Note: This involves Risk
You Could Lose Money

I noticed more mentions of Call Credit Spread’s on the TF and I thought I try and make a guide which is mostly copy and pasted.

Please consider discuss any potential Credit Spread’s on the forum or with @TheHouse , @The_Ni , @Kryptek or the other gods before jumping in. - In the past I have seen these break and destroy ports and traders. Always utilize the knowledge and resources we have here, before going in blind. - I am sure some others a bit more familiar could add quite a bit here.

For the Inverse please search - “Put Credit Spread” (more in depth info there)

This is a spread where you are bearish instead of bullish, and so you sell a call instead of a put. Selling naked calls can be very dangerous because your potential downside is infinite if the stock runs up, and so that’s why this call credit spread includes a protective call to limit that downside risk.

The nuts and bolts of the strategy:

  1. Sell a call (naked or covered)
  2. Buy a cheaper call

Similar to the put credit spread, the trader here wins if the stock remains flat. Being a bearish strategy, you also win if the stock goes down.
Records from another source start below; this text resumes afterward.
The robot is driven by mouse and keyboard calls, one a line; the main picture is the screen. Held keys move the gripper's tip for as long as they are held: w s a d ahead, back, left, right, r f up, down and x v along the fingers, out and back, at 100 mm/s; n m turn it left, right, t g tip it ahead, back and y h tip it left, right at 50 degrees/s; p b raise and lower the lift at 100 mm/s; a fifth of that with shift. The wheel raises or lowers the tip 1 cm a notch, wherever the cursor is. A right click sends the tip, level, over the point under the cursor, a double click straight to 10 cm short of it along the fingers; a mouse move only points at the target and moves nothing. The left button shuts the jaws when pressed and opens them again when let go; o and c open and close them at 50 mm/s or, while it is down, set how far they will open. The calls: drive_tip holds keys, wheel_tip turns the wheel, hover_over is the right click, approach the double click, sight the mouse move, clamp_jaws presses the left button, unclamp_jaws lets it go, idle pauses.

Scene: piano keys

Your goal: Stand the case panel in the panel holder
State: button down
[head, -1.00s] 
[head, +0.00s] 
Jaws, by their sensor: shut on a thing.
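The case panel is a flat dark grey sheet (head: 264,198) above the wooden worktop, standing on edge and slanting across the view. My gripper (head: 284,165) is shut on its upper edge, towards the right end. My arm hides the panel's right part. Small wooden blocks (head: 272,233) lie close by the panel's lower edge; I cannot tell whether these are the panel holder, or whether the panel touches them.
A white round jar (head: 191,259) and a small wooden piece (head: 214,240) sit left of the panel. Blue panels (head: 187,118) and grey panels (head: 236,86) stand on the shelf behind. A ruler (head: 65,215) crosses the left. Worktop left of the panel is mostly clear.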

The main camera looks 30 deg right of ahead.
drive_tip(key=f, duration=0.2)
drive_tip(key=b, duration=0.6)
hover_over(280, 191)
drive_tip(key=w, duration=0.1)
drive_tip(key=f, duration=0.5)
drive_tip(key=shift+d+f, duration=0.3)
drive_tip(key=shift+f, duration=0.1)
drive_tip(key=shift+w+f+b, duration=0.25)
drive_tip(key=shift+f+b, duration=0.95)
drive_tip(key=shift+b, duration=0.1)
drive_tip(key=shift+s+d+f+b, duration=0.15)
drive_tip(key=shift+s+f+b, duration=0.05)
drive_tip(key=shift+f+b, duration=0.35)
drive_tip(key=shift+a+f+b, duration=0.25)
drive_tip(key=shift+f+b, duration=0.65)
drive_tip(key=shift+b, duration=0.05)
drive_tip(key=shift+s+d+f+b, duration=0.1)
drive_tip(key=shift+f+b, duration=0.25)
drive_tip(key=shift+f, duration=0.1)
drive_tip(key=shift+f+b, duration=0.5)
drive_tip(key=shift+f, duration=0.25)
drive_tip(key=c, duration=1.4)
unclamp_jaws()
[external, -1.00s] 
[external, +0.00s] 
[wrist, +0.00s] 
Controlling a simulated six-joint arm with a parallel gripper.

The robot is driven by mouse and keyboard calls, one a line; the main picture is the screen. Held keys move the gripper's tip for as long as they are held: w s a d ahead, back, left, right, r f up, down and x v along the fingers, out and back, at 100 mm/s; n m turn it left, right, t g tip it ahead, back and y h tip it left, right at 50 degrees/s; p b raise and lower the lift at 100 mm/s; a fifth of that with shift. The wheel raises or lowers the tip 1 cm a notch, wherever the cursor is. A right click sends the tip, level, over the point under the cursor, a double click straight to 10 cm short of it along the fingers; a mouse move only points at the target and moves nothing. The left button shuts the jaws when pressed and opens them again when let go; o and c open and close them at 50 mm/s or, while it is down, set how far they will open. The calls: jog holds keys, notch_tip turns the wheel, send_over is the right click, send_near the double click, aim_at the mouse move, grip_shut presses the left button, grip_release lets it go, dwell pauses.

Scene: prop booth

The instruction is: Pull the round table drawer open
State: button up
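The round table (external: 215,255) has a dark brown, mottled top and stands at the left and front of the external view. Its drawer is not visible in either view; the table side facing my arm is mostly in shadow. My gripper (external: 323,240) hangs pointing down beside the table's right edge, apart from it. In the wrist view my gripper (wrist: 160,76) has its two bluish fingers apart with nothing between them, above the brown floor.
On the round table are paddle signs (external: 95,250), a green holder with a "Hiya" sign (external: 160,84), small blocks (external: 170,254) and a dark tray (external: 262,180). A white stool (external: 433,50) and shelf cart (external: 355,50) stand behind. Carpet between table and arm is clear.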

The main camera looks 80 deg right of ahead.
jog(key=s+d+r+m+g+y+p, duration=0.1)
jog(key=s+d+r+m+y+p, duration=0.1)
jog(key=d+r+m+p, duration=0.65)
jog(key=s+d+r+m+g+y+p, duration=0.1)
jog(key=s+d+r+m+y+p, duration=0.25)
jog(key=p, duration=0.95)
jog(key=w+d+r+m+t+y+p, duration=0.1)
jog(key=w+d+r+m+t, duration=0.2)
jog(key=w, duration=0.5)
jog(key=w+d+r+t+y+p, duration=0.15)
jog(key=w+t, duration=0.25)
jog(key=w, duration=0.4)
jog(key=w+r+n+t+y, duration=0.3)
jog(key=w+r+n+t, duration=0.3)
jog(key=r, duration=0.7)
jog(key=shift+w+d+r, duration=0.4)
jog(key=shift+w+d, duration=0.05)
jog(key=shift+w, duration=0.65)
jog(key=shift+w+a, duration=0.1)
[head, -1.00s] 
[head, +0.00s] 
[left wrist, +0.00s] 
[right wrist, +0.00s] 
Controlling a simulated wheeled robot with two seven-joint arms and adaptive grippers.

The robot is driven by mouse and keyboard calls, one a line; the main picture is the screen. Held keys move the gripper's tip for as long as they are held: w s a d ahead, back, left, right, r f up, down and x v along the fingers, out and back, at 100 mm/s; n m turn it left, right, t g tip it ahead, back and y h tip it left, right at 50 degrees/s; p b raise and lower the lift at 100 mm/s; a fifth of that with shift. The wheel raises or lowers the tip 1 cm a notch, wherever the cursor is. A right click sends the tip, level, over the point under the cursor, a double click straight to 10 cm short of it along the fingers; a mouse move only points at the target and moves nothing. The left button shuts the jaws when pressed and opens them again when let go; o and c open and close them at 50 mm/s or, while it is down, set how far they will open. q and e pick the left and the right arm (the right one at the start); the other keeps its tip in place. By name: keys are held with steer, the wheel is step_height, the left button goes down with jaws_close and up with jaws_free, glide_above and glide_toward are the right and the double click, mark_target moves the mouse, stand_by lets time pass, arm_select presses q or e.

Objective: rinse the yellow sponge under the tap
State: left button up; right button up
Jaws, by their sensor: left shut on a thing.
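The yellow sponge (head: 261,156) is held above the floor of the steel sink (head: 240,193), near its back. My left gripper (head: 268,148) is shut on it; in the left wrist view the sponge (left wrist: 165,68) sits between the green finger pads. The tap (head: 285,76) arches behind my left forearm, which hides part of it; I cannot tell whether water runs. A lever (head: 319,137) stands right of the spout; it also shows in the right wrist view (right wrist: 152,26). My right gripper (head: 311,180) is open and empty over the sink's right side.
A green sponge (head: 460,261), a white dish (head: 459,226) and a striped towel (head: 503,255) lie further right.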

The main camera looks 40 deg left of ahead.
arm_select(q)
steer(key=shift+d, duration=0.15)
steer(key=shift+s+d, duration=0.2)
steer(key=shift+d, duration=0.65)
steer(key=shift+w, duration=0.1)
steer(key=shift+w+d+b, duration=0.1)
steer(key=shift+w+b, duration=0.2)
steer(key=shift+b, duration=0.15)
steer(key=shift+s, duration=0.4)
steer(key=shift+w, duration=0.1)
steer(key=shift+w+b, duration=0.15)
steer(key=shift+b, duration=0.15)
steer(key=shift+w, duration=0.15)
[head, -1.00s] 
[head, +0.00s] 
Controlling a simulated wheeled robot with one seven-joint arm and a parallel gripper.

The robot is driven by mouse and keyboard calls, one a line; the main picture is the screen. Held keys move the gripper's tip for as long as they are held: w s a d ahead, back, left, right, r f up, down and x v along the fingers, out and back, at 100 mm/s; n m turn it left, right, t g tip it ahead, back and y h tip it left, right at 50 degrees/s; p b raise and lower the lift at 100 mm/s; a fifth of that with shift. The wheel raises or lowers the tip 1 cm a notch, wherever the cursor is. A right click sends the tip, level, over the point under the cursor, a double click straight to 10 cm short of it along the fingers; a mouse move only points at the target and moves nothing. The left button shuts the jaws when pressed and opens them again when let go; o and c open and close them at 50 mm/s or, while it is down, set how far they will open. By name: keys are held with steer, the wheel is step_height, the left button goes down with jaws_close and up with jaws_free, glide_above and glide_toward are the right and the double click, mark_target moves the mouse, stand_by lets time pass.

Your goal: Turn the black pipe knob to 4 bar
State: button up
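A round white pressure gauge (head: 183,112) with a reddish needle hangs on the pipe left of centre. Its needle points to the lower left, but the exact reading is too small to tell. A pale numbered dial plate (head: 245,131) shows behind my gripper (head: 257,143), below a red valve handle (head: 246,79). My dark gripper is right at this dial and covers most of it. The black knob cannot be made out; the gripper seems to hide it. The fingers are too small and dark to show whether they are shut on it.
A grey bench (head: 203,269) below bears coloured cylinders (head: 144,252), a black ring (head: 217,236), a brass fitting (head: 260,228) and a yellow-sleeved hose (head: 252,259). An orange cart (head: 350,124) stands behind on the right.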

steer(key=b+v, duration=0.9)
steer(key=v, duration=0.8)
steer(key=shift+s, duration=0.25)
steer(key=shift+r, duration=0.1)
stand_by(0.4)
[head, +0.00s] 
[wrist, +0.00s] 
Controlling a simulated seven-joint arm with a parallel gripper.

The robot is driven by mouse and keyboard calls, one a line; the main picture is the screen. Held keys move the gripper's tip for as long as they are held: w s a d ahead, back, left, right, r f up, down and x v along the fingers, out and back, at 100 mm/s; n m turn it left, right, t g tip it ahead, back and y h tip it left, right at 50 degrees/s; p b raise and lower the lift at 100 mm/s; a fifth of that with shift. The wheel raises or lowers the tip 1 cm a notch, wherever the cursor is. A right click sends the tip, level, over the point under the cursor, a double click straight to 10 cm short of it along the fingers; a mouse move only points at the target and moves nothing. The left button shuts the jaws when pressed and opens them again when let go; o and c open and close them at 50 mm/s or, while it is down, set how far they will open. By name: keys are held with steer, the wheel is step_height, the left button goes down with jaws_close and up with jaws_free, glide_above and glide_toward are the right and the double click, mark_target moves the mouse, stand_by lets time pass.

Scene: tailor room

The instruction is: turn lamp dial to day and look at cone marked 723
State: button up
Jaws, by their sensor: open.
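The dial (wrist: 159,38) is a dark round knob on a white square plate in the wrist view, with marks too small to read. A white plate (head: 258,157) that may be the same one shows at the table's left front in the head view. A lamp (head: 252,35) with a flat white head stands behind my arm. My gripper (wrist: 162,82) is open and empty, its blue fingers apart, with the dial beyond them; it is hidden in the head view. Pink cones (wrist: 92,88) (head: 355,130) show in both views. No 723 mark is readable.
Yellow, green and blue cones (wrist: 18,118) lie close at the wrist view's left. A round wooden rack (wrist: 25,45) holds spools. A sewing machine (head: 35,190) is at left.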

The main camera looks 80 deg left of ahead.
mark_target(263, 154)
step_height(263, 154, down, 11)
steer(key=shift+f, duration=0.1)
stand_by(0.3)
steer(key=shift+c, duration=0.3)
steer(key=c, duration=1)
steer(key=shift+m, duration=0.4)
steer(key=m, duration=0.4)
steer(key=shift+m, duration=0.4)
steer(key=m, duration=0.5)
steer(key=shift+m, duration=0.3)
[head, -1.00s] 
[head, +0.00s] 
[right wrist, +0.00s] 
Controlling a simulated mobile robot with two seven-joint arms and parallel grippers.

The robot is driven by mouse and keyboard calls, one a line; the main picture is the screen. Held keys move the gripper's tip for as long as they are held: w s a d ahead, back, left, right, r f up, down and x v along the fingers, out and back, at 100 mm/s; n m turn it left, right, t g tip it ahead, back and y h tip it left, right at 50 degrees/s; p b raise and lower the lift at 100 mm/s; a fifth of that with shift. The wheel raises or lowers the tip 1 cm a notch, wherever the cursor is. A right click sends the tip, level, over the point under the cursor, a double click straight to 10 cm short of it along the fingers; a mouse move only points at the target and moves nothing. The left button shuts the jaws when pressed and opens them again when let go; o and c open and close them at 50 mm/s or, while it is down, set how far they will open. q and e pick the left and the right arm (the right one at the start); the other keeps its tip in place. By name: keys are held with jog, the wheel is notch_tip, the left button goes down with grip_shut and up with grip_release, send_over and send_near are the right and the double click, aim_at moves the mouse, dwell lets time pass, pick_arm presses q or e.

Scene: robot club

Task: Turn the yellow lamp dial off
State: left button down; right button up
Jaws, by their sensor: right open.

In either case (down or even), you essentially keep your premium and that’s your max gain (if the sold call expires worthless).

Like the put credit spread, you can choose your downside limit by where you set your protective call– too much protection means small profits, and too little protection allows you to keep more of the short call premium.

Also like the put credit spread, this strategy has 2 additional potential pitfalls: getting greedy and not setting a profit target (and getting wiped out by gamma), or not doing due diligence on a stock and getting crushed the wrong way (in this case, thinking bearish on a stock that’s actually a great company with great catalysts moving forward).